I had some comments on the actual v1 implementation as well. :-)

>>> So we have the choice between having code inside the guest that
>>> spins, maybe even only checks every x ms, by programming a timer,
>>> or we can try to make an event out of the memory write. V1 was
>>> the former, v2 (this one) is the latter. This version performs a
>>> lot better and is easier to understand.
>>
>> The abstraction layers should not be broken lightly, I suppose some
>> performance or laziness^Wlocal optimization reasons were behind vmport
>> design too. The ideal way to solve this could be to detect a spinning
>> CPU and optimize that for all architectures, that could be tricky
>> though (if a CPU remains in the same TB for extended periods, inspect
>> the TB: if it performs a loop with a single load instruction, replace
>> the load by a special wait operation for any memory stores to that
>> page).

How's that going to work with KVM?

> In fact, the whole kernel loading way we go today is pretty much
> wrong. We should rather do it similar to OpenBIOS where firmware
> always loads and then pulls the kernel from QEMU using a PV
> interface. At that point, we would have to implement such an
> optimization as you suggest.
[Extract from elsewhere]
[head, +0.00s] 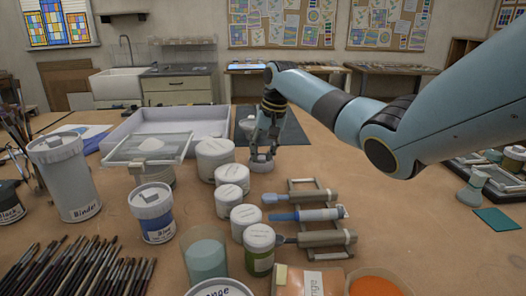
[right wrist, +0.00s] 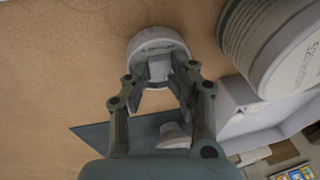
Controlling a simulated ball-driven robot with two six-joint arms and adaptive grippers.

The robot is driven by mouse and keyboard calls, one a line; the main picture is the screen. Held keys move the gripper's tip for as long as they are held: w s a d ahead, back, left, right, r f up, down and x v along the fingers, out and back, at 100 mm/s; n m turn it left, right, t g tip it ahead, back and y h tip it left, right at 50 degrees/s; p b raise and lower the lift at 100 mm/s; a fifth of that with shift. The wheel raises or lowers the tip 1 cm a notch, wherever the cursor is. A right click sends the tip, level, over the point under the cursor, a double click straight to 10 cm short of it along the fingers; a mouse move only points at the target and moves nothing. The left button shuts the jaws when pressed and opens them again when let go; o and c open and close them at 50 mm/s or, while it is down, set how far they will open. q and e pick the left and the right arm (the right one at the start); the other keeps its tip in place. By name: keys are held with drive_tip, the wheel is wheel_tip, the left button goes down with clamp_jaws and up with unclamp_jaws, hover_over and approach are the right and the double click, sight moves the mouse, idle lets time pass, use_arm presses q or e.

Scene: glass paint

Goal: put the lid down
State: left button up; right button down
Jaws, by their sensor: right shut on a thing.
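My right gripper (head: 263,146) comes down over the table from the right, its fingers pointing down. It is shut on the raised knob of a small round pale lid (head: 262,165). In the right wrist view the lid (right wrist: 150,38) sits at the fingertips of the gripper (right wrist: 160,76), with small print on its top. The lid is at or very near the table top, in front of the dark mat (head: 292,131); I cannot tell whether it touches. My left gripper is not in view.
White lidded jars (head: 214,152) stand just left of the lid. A wooden rack (head: 318,238) with tools lies in front. A pale tray (head: 190,124) is behind on the left. The table right of the lid is mostly clear (head: 400,205).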

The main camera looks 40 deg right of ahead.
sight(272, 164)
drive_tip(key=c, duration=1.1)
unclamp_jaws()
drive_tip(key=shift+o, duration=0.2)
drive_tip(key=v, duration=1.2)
Or implement a hypercall :). 

I think the current approach is more usable for most purposes.  If you
start U-Boot instead of a kernel, how do pass information on from the
user (kernel, rfs, etc)?  Require the user to create flash images[1]?
Maybe that's a useful mode of operation in some cases, but I don't think
we should be slavishly bound to it.  Think of the current approach as
something between whole-system and userspace emulation.

Where does the device tree come from?  How do you tell the guest about
what devices it has, especially in virtualization scenarios with non-PCI
passthrough devices, or custom qdev instantiations?

> But at least we'd always be running the same guest software stack.

No we wouldn't.  Any U-Boot that runs under QEMU would have to be
heavily modified, unless we want to implement a ton of random device
emulation, at least one extra memory translation layer (LAWs, localbus
windows, CCSRBAR, and such), hacks to allow locked cache lines to
operate despite a lack of backing store, etc.

-Scott

[1] Keep in mind that a major use case for e500 KVM is on host systems
that don't have a hard drive.  I want to *reduce* the amount of memory
we waste to store this stuff, not increase it.